Reproduce this listing in full.

---------- Extracted data ----------

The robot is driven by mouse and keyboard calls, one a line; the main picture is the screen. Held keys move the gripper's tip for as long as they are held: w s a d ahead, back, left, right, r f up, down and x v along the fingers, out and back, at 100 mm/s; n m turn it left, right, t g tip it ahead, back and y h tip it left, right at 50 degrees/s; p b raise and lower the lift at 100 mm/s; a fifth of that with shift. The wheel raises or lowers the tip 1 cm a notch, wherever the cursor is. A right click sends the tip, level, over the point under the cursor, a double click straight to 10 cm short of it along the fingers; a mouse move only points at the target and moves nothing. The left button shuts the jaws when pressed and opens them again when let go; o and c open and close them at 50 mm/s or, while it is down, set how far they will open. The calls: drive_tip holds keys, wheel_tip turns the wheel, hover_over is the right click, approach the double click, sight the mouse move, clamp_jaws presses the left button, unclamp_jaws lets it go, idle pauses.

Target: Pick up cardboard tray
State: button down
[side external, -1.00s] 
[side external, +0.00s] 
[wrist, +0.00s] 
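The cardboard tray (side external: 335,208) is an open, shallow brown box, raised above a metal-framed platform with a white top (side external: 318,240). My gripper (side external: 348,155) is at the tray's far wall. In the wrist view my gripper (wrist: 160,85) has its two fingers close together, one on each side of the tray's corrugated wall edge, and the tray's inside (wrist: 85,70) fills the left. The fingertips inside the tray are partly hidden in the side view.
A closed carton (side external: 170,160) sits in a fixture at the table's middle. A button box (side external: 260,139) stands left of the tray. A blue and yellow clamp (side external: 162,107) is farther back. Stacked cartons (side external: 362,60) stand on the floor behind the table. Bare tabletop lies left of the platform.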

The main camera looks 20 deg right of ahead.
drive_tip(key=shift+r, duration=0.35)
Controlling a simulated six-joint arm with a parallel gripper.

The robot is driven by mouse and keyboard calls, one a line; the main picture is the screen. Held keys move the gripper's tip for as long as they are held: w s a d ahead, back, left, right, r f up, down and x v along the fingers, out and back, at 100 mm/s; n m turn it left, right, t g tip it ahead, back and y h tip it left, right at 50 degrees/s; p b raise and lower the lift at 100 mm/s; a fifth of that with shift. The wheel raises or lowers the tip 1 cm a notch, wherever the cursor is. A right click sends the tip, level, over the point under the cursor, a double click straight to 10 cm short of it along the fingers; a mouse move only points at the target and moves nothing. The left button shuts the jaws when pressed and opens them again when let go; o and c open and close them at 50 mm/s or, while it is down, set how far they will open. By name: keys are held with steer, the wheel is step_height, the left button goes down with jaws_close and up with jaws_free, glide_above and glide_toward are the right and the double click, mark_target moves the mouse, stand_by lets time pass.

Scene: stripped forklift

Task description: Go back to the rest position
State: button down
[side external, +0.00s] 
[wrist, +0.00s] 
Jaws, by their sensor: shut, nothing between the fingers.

----------

• **Correct result**:
The robot is driven by mouse and keyboard calls, one a line; the main picture is the screen. Held keys move the gripper's tip for as long as they are held: w s a d ahead, back, left, right, r f up, down and x v along the fingers, out and back, at 100 mm/s; n m turn it left, right, t g tip it ahead, back and y h tip it left, right at 50 degrees/s; p b raise and lower the lift at 100 mm/s; a fifth of that with shift. The wheel raises or lowers the tip 1 cm a notch, wherever the cursor is. A right click sends the tip, level, over the point under the cursor, a double click straight to 10 cm short of it along the fingers; a mouse move only points at the target and moves nothing. The left button shuts the jaws when pressed and opens them again when let go; o and c open and close them at 50 mm/s or, while it is down, set how far they will open. The calls: drive_tip holds keys, wheel_tip turns the wheel, hover_over is the right click, approach the double click, sight the mouse move, clamp_jaws presses the left button, unclamp_jaws lets it go, idle pauses.

Target: Pick up cardboard tray
State: button down
[side external, -1.00s] 
[side external, +0.00s] 
[wrist, +0.00s] 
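The cardboard tray (side external: 335,208) is an open, shallow brown box, raised above a metal-framed platform with a white top (side external: 318,240). My gripper (side external: 348,155) is at the tray's far wall. In the wrist view my gripper (wrist: 160,85) has its two fingers close together, one on each side of the tray's corrugated wall edge, and the tray's inside (wrist: 85,70) fills the left. The fingertips inside the tray are partly hidden in the side view.
A closed carton (side external: 170,160) sits in a fixture at the table's middle. A button box (side external: 260,139) stands left of the tray. A blue and yellow clamp (side external: 162,107) is farther back. Stacked cartons (side external: 362,60) stand on the floor behind the table. Bare tabletop lies left of the platform.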

The main camera looks 20 deg right of ahead.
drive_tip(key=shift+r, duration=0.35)
Controlling a simulated six-joint arm with a parallel gripper.

The robot is driven by mouse and keyboard calls, one a line; the main picture is the screen. Held keys move the gripper's tip for as long as they are held: w s a d ahead, back, left, right, r f up, down and x v along the fingers, out and back, at 100 mm/s; n m turn it left, right, t g tip it ahead, back and y h tip it left, right at 50 degrees/s; p b raise and lower the lift at 100 mm/s; a fifth of that with shift. The wheel raises or lowers the tip 1 cm a notch, wherever the cursor is. A right click sends the tip, level, over the point under the cursor, a double click straight to 10 cm short of it along the fingers; a mouse move only points at the target and moves nothing. The left button shuts the jaws when pressed and opens them again when let go; o and c open and close them at 50 mm/s or, while it is down, set how far they will open. By name: keys are held with steer, the wheel is step_height, the left button goes down with jaws_close and up with jaws_free, glide_above and glide_toward are the right and the double click, mark_target moves the mouse, stand_by lets time pass.

Scene: stripped forklift

Task description: Go back to the rest position
State: button down
[side external, +0.00s] 
[wrist, +0.00s] 
Jaws, by their sensor: shut, nothing between the fingers.

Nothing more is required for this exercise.